DATA SHOWN:
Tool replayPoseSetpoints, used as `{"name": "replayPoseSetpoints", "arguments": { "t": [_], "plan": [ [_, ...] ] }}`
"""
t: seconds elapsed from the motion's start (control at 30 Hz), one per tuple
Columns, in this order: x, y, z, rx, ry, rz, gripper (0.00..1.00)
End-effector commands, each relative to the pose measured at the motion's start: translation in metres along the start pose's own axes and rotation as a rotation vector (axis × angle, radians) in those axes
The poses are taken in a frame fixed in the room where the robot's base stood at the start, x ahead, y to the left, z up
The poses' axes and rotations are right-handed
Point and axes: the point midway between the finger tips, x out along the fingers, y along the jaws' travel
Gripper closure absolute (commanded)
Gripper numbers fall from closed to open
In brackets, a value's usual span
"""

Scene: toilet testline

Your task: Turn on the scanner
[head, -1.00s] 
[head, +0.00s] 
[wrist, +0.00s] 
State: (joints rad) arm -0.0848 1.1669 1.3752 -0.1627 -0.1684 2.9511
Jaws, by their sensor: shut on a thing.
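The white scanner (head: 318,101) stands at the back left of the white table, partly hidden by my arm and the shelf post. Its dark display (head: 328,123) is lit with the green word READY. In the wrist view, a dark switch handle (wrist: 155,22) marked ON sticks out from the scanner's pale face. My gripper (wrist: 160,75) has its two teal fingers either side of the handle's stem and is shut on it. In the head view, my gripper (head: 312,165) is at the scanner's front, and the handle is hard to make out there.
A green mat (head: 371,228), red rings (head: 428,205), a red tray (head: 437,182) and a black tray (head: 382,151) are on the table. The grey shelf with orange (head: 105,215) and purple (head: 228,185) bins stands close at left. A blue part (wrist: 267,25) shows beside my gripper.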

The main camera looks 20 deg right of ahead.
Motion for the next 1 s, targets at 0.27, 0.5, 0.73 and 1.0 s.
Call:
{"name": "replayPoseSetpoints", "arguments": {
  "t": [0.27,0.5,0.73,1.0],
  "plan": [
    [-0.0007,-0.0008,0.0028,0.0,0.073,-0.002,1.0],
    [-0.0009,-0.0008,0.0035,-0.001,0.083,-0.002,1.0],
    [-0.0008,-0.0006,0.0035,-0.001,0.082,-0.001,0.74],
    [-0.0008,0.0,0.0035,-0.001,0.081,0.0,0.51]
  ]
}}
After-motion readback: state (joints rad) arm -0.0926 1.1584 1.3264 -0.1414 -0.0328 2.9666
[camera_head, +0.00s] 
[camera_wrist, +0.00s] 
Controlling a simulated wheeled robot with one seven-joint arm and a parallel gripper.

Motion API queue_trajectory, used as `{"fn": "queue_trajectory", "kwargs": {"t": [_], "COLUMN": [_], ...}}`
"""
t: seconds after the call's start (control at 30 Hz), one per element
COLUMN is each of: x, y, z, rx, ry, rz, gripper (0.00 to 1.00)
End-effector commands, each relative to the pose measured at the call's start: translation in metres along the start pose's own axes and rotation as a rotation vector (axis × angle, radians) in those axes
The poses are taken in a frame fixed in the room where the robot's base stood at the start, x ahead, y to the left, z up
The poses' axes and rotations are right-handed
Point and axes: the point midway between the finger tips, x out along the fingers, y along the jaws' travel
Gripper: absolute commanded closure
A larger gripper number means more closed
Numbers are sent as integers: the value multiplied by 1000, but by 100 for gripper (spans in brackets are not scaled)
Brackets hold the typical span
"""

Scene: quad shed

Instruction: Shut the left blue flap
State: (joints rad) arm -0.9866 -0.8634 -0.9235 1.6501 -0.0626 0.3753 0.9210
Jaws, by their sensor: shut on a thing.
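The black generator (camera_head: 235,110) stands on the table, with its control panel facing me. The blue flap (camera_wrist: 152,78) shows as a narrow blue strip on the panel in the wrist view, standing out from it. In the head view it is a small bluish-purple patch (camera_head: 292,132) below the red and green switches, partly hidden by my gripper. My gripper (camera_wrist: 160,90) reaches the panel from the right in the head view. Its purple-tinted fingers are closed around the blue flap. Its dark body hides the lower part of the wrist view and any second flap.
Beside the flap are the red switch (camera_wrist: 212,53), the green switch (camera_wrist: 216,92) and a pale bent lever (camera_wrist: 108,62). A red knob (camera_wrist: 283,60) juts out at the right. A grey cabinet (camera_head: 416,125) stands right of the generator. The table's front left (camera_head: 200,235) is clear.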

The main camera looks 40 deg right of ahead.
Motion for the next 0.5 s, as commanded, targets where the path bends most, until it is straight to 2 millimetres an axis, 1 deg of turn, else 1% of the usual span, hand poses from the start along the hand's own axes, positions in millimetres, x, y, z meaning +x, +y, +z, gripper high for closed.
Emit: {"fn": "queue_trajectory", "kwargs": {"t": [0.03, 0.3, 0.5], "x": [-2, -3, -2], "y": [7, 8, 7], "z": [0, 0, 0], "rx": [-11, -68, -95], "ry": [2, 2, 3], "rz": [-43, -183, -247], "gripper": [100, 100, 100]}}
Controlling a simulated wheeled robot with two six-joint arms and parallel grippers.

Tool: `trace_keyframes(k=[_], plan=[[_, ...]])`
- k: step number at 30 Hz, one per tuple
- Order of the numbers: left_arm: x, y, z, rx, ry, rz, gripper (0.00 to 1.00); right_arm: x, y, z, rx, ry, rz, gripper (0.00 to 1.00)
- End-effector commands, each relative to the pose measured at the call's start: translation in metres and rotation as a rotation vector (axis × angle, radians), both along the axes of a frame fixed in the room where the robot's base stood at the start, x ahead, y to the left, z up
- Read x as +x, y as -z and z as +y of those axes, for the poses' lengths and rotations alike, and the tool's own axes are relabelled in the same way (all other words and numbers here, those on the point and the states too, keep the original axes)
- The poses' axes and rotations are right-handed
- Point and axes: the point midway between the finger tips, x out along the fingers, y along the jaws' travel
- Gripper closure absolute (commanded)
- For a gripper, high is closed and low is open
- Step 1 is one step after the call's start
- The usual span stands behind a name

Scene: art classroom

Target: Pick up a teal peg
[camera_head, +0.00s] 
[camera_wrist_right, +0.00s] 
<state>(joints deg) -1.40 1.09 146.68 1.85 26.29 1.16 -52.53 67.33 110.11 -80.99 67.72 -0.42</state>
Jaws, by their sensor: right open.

REQUIRED WORK: Your answer consists solely of the lines from the top of the records above through the line that contains "Columns, in this", each echoed exactly.

OUTPUT OF THE TASK:
Tool replayPoseSetpoints, used as `{"name": "replayPoseSetpoints", "arguments": { "t": [_], "plan": [ [_, ...] ] }}`
"""
t: seconds elapsed from the motion's start (control at 30 Hz), one per tuple
Columns, in this order: x, y, z, rx, ry, rz, gripper (0.00..1.00)

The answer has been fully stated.